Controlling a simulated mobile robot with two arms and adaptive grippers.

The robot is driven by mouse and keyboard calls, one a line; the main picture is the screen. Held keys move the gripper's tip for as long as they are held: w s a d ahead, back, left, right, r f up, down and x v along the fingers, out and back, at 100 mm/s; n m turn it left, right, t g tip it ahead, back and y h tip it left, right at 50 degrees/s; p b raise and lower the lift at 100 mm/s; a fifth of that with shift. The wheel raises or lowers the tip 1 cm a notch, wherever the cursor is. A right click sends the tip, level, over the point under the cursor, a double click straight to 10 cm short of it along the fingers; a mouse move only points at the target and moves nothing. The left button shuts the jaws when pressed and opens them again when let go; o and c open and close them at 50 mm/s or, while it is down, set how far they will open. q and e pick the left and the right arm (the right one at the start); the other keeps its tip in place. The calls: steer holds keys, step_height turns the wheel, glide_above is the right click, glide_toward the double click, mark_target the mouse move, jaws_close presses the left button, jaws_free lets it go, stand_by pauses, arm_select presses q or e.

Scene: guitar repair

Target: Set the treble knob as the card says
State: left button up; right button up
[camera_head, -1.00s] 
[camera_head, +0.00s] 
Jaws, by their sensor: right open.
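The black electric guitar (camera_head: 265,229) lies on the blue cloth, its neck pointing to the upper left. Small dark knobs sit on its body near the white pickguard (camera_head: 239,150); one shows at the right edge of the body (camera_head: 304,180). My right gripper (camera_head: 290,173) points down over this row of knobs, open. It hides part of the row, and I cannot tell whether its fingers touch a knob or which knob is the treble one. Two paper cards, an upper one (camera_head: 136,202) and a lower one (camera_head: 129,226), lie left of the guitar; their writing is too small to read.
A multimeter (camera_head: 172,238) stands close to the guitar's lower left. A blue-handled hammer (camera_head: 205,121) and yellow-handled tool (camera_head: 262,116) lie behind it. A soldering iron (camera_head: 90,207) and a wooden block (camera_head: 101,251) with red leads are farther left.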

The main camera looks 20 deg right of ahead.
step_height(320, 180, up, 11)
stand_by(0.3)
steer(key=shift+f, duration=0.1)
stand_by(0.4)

══════════════════════════════

(Problem) Write out every line of the listing that holds the word "robot".

(Response to the exercise)
Controlling a simulated mobile robot with two arms and adaptive grippers.
The robot is driven by mouse and keyboard calls, one a line; the main picture is the screen. Held keys move the gripper's tip for as long as they are held: w s a d ahead, back, left, right, r f up, down and x v along the fingers, out and back, at 100 mm/s; n m turn it left, right, t g tip it ahead, back and y h tip it left, right at 50 degrees/s; p b raise and lower the lift at 100 mm/s; a fifth of that with shift. The wheel raises or lowers the tip 1 cm a notch, wherever the cursor is. A right click sends the tip, level, over the point under the cursor, a double click straight to 10 cm short of it along the fingers; a mouse move only points at the target and moves nothing. The left button shuts the jaws when pressed and opens them again when let go; o and c open and close them at 50 mm/s or, while it is down, set how far they will open. q and e pick the left and the right arm (the right one at the start); the other keeps its tip in place. The calls: steer holds keys, step_height turns the wheel, glide_above is the right click, glide_toward the double click, mark_target the mouse move, jaws_close presses the left button, jaws_free lets it go, stand_by pauses, arm_select presses q or e.

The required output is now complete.